Directive:
Look for the word "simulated" in each line and report the count of matching lines, with nothing added.

Information shown:
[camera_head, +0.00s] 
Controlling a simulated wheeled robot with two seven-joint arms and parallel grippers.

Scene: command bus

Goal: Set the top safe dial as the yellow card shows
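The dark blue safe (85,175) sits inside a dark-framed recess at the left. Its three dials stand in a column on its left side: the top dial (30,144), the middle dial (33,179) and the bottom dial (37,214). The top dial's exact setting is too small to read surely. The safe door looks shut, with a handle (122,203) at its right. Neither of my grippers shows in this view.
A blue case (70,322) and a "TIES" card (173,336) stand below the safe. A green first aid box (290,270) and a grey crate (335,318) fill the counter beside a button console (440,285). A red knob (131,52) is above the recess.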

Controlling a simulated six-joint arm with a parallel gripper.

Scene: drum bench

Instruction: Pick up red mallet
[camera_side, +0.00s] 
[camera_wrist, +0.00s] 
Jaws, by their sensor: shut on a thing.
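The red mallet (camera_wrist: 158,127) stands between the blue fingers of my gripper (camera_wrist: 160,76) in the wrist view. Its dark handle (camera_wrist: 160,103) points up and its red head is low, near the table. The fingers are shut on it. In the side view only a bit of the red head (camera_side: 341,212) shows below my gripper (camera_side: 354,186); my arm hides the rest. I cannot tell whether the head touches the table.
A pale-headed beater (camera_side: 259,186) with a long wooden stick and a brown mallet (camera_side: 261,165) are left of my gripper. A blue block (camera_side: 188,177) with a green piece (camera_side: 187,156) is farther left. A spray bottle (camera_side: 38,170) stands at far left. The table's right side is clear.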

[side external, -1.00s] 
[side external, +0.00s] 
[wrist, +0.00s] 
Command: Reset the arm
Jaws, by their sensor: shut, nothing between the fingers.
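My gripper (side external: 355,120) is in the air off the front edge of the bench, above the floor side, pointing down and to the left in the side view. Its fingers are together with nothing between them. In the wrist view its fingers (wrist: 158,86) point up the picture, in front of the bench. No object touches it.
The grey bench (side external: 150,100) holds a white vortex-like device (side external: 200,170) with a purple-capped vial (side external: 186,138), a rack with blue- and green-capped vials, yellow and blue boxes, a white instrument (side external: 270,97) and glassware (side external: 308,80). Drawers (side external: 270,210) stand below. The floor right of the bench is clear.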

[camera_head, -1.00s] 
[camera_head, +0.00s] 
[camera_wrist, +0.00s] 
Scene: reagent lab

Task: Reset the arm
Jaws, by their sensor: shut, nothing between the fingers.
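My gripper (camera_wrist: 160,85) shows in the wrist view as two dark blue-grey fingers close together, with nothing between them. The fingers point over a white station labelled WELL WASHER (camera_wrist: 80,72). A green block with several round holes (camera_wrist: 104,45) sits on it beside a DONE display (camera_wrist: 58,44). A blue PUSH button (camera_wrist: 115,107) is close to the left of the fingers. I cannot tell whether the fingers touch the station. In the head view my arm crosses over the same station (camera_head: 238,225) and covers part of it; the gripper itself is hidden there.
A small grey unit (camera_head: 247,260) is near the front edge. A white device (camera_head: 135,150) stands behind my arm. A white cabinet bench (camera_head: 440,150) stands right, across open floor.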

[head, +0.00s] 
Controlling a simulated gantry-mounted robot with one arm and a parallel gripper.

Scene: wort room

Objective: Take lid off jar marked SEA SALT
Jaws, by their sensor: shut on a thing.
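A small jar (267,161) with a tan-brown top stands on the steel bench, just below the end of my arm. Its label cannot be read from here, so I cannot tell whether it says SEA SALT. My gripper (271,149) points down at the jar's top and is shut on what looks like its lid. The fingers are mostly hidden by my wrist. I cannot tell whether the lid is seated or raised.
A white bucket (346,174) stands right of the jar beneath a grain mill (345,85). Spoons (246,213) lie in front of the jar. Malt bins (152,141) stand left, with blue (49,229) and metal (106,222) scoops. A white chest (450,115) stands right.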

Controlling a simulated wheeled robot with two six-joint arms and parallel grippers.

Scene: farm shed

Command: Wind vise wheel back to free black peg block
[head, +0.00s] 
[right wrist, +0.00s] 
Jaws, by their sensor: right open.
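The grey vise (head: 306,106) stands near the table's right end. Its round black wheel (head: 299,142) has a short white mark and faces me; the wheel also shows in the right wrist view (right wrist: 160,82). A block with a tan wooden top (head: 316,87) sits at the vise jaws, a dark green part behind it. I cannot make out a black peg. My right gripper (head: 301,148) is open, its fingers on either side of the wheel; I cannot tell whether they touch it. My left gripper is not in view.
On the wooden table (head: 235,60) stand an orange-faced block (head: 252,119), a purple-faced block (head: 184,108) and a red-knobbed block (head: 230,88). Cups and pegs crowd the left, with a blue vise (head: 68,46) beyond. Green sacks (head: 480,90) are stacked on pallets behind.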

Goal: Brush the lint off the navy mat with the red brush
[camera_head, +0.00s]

--

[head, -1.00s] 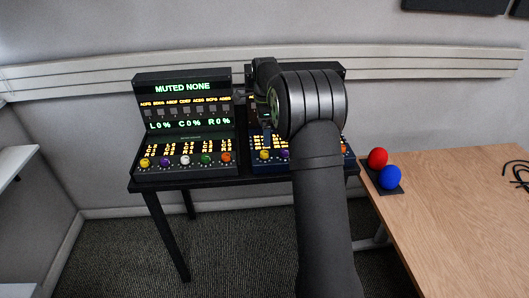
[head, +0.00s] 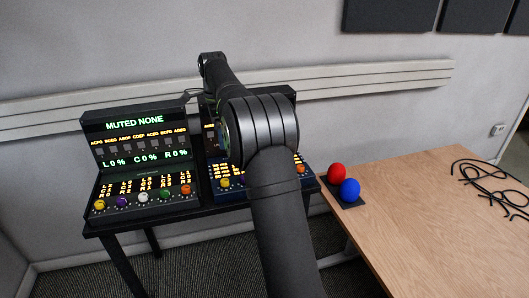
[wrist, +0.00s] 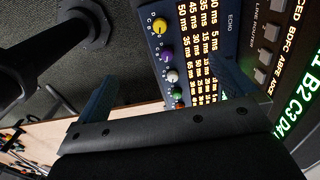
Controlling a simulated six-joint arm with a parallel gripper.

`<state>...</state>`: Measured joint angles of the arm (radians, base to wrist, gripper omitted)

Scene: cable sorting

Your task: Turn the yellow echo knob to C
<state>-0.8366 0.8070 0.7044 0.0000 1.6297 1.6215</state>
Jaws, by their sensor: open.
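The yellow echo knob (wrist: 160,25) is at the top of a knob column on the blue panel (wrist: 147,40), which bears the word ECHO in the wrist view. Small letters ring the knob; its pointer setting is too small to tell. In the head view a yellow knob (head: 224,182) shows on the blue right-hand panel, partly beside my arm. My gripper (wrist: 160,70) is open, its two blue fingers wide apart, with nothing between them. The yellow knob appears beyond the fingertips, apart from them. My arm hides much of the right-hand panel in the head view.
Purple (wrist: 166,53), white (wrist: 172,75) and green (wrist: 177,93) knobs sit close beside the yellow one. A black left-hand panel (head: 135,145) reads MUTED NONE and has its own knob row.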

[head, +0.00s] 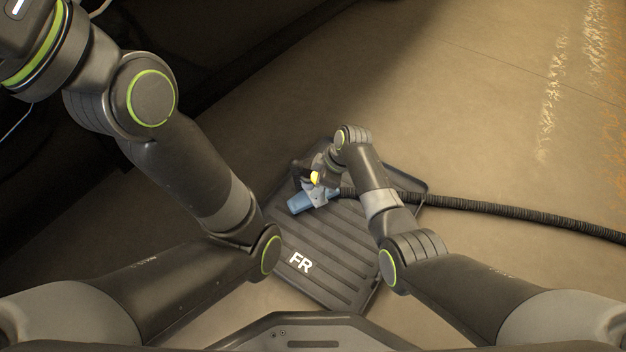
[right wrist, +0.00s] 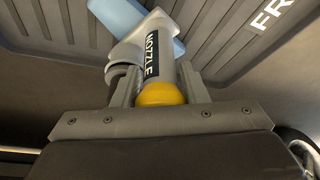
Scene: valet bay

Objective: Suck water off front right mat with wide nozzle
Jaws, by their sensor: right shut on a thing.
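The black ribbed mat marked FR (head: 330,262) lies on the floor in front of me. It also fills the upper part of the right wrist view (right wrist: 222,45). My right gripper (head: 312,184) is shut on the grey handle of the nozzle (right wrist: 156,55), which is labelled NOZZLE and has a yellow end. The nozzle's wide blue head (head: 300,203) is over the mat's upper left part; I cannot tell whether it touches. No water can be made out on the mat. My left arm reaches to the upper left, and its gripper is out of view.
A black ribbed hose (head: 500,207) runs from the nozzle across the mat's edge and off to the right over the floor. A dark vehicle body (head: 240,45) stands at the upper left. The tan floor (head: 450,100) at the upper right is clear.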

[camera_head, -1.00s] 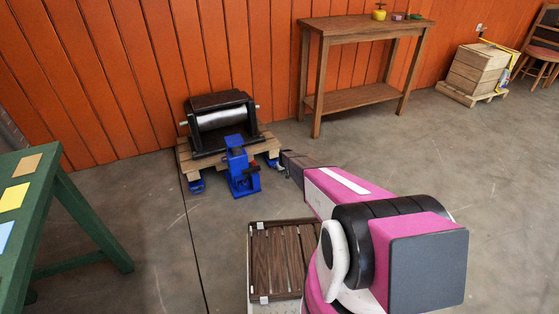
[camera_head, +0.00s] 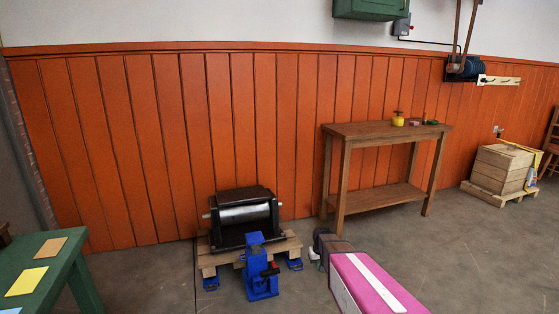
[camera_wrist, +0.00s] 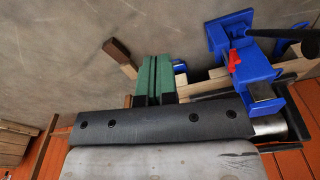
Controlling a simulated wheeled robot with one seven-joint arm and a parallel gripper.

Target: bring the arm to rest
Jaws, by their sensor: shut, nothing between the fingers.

Full response:
6